Extracted information:
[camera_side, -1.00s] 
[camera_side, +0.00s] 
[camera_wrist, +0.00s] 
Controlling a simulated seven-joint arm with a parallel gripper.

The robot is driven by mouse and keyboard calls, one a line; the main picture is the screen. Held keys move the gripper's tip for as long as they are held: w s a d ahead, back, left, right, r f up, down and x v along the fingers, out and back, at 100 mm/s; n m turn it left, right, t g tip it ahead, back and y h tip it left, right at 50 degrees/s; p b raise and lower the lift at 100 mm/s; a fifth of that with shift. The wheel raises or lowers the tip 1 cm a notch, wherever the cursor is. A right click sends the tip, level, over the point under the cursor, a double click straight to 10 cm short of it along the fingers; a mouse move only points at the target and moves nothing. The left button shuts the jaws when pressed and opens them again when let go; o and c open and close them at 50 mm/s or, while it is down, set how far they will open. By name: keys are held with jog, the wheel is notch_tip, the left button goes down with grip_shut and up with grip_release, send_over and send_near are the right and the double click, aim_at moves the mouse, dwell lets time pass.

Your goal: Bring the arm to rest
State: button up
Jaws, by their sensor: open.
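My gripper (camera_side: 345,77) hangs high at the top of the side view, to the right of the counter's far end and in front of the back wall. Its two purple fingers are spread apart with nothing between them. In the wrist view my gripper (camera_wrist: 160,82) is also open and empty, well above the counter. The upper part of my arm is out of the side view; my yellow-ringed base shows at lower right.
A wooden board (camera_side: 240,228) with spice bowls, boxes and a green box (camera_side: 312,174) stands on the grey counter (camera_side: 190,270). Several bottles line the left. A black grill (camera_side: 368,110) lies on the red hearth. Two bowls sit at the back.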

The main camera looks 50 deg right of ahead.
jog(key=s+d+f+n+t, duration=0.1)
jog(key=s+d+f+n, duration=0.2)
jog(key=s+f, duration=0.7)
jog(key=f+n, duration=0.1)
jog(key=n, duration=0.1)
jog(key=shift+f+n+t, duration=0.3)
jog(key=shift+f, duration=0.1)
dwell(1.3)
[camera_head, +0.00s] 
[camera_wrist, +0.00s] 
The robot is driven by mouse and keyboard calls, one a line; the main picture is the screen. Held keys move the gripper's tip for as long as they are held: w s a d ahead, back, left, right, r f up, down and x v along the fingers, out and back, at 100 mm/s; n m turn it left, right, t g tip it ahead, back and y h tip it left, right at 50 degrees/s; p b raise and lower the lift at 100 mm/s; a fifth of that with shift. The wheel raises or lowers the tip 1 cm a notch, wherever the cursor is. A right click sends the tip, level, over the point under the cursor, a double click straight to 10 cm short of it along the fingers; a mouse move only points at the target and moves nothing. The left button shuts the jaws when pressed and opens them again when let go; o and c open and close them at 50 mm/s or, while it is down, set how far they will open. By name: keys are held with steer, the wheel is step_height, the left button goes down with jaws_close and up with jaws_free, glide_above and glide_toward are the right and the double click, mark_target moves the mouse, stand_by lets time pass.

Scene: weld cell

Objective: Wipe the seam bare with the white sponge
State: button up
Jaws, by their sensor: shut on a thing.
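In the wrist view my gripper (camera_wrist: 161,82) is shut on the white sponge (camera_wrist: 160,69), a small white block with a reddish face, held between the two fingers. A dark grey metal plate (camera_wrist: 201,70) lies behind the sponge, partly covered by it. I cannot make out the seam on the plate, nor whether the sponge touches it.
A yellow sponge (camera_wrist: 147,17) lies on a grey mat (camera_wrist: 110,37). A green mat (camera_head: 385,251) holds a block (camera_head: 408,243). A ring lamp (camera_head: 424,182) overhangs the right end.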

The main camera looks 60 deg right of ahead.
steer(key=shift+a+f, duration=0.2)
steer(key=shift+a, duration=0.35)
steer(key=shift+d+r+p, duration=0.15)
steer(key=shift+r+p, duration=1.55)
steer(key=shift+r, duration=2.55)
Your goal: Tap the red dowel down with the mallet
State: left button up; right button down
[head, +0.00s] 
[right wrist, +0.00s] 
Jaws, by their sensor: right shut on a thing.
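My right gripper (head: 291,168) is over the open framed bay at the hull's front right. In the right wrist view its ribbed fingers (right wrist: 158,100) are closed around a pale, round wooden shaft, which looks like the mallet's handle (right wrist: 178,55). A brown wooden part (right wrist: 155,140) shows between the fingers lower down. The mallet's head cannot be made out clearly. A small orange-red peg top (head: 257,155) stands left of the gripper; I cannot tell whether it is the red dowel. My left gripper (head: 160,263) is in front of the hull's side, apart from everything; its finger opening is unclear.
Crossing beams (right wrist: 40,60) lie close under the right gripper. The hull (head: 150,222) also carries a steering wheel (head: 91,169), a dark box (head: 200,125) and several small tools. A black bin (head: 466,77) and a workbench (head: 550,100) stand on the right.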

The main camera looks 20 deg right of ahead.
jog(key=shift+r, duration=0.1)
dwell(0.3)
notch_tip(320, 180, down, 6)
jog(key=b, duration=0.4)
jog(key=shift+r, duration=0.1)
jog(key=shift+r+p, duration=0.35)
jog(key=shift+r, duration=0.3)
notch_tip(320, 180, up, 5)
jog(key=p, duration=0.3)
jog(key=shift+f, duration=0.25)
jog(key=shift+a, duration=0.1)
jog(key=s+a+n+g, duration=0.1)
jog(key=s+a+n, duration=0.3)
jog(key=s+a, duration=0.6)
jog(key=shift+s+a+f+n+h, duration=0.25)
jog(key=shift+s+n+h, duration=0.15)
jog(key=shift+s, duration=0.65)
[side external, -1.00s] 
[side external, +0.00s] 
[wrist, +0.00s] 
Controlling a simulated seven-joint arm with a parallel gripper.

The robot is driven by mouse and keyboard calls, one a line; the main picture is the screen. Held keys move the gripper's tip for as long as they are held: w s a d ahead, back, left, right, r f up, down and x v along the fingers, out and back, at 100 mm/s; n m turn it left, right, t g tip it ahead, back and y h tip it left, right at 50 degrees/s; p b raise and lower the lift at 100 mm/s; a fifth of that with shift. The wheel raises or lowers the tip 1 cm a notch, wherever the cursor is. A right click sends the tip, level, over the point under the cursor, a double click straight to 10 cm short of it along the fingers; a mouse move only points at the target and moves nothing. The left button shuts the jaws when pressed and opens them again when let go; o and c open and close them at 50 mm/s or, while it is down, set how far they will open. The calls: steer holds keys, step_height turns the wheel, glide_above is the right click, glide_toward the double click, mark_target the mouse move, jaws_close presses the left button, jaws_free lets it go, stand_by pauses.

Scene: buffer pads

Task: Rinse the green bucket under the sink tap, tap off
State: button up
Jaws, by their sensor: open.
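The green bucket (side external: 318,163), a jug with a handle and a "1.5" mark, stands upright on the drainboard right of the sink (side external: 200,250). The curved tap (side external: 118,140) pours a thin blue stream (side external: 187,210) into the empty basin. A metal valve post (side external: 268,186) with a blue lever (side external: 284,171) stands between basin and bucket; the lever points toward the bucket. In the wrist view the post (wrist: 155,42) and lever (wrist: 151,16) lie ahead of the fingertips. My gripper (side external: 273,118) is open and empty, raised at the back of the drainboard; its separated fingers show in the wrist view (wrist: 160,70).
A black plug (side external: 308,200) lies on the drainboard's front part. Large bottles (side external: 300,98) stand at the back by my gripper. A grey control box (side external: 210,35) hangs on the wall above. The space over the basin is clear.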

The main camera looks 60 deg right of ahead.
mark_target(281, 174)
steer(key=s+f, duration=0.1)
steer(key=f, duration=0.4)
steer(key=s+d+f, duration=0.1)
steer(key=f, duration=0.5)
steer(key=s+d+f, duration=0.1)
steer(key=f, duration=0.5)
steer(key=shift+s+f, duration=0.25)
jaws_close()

Task description: All of the data must be returned exactly.

Response below:
[camera_side, -1.00s] 
[camera_side, +0.00s] 
[camera_wrist, +0.00s] 
Controlling a simulated seven-joint arm with a parallel gripper.

The robot is driven by mouse and keyboard calls, one a line; the main picture is the screen. Held keys move the gripper's tip for as long as they are held: w s a d ahead, back, left, right, r f up, down and x v along the fingers, out and back, at 100 mm/s; n m turn it left, right, t g tip it ahead, back and y h tip it left, right at 50 degrees/s; p b raise and lower the lift at 100 mm/s; a fifth of that with shift. The wheel raises or lowers the tip 1 cm a notch, wherever the cursor is. A right click sends the tip, level, over the point under the cursor, a double click straight to 10 cm short of it along the fingers; a mouse move only points at the target and moves nothing. The left button shuts the jaws when pressed and opens them again when let go; o and c open and close them at 50 mm/s or, while it is down, set how far they will open. By name: keys are held with jog, the wheel is notch_tip, the left button goes down with grip_shut and up with grip_release, send_over and send_near are the right and the double click, aim_at moves the mouse, dwell lets time pass.

Your goal: Bring the arm to rest
State: button up
Jaws, by their sensor: open.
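My gripper (camera_side: 345,77) hangs high at the top of the side view, to the right of the counter's far end and in front of the back wall. Its two purple fingers are spread apart with nothing between them. In the wrist view my gripper (camera_wrist: 160,82) is also open and empty, well above the counter. The upper part of my arm is out of the side view; my yellow-ringed base shows at lower right.
A wooden board (camera_side: 240,228) with spice bowls, boxes and a green box (camera_side: 312,174) stands on the grey counter (camera_side: 190,270). Several bottles line the left. A black grill (camera_side: 368,110) lies on the red hearth. Two bowls sit at the back.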

The main camera looks 50 deg right of ahead.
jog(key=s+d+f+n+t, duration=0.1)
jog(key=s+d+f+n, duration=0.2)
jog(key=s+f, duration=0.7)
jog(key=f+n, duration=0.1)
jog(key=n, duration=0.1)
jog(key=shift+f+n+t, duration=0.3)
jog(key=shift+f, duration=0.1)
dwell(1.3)
[camera_head, +0.00s] 
[camera_wrist, +0.00s] 
The robot is driven by mouse and keyboard calls, one a line; the main picture is the screen. Held keys move the gripper's tip for as long as they are held: w s a d ahead, back, left, right, r f up, down and x v along the fingers, out and back, at 100 mm/s; n m turn it left, right, t g tip it ahead, back and y h tip it left, right at 50 degrees/s; p b raise and lower the lift at 100 mm/s; a fifth of that with shift. The wheel raises or lowers the tip 1 cm a notch, wherever the cursor is. A right click sends the tip, level, over the point under the cursor, a double click straight to 10 cm short of it along the fingers; a mouse move only points at the target and moves nothing. The left button shuts the jaws when pressed and opens them again when let go; o and c open and close them at 50 mm/s or, while it is down, set how far they will open. By name: keys are held with steer, the wheel is step_height, the left button goes down with jaws_close and up with jaws_free, glide_above and glide_toward are the right and the double click, mark_target moves the mouse, stand_by lets time pass.

Scene: weld cell

Objective: Wipe the seam bare with the white sponge
State: button up
Jaws, by their sensor: shut on a thing.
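In the wrist view my gripper (camera_wrist: 161,82) is shut on the white sponge (camera_wrist: 160,69), a small white block with a reddish face, held between the two fingers. A dark grey metal plate (camera_wrist: 201,70) lies behind the sponge, partly covered by it. I cannot make out the seam on the plate, nor whether the sponge touches it.
A yellow sponge (camera_wrist: 147,17) lies on a grey mat (camera_wrist: 110,37). A green mat (camera_head: 385,251) holds a block (camera_head: 408,243). A ring lamp (camera_head: 424,182) overhangs the right end.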

The main camera looks 60 deg right of ahead.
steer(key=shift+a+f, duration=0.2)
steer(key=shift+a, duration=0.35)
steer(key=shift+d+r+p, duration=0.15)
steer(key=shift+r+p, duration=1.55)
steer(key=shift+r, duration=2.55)
Your goal: Tap the red dowel down with the mallet
State: left button up; right button down
[head, +0.00s] 
[right wrist, +0.00s] 
Jaws, by their sensor: right shut on a thing.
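My right gripper (head: 291,168) is over the open framed bay at the hull's front right. In the right wrist view its ribbed fingers (right wrist: 158,100) are closed around a pale, round wooden shaft, which looks like the mallet's handle (right wrist: 178,55). A brown wooden part (right wrist: 155,140) shows between the fingers lower down. The mallet's head cannot be made out clearly. A small orange-red peg top (head: 257,155) stands left of the gripper; I cannot tell whether it is the red dowel. My left gripper (head: 160,263) is in front of the hull's side, apart from everything; its finger opening is unclear.
Crossing beams (right wrist: 40,60) lie close under the right gripper. The hull (head: 150,222) also carries a steering wheel (head: 91,169), a dark box (head: 200,125) and several small tools. A black bin (head: 466,77) and a workbench (head: 550,100) stand on the right.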

The main camera looks 20 deg right of ahead.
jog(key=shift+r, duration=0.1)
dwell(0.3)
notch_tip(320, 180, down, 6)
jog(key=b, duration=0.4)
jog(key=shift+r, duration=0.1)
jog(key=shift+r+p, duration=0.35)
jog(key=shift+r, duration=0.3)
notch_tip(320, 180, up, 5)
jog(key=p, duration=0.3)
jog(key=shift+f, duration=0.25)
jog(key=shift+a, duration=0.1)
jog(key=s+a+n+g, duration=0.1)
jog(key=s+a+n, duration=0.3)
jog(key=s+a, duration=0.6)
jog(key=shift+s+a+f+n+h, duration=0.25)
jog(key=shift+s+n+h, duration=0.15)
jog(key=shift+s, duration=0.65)
[side external, -1.00s] 
[side external, +0.00s] 
[wrist, +0.00s] 
Controlling a simulated seven-joint arm with a parallel gripper.

The robot is driven by mouse and keyboard calls, one a line; the main picture is the screen. Held keys move the gripper's tip for as long as they are held: w s a d ahead, back, left, right, r f up, down and x v along the fingers, out and back, at 100 mm/s; n m turn it left, right, t g tip it ahead, back and y h tip it left, right at 50 degrees/s; p b raise and lower the lift at 100 mm/s; a fifth of that with shift. The wheel raises or lowers the tip 1 cm a notch, wherever the cursor is. A right click sends the tip, level, over the point under the cursor, a double click straight to 10 cm short of it along the fingers; a mouse move only points at the target and moves nothing. The left button shuts the jaws when pressed and opens them again when let go; o and c open and close them at 50 mm/s or, while it is down, set how far they will open. The calls: steer holds keys, step_height turns the wheel, glide_above is the right click, glide_toward the double click, mark_target the mouse move, jaws_close presses the left button, jaws_free lets it go, stand_by pauses.

Scene: buffer pads

Task: Rinse the green bucket under the sink tap, tap off
State: button up
Jaws, by their sensor: open.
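The green bucket (side external: 318,163), a jug with a handle and a "1.5" mark, stands upright on the drainboard right of the sink (side external: 200,250). The curved tap (side external: 118,140) pours a thin blue stream (side external: 187,210) into the empty basin. A metal valve post (side external: 268,186) with a blue lever (side external: 284,171) stands between basin and bucket; the lever points toward the bucket. In the wrist view the post (wrist: 155,42) and lever (wrist: 151,16) lie ahead of the fingertips. My gripper (side external: 273,118) is open and empty, raised at the back of the drainboard; its separated fingers show in the wrist view (wrist: 160,70).
A black plug (side external: 308,200) lies on the drainboard's front part. Large bottles (side external: 300,98) stand at the back by my gripper. A grey control box (side external: 210,35) hangs on the wall above. The space over the basin is clear.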

The main camera looks 60 deg right of ahead.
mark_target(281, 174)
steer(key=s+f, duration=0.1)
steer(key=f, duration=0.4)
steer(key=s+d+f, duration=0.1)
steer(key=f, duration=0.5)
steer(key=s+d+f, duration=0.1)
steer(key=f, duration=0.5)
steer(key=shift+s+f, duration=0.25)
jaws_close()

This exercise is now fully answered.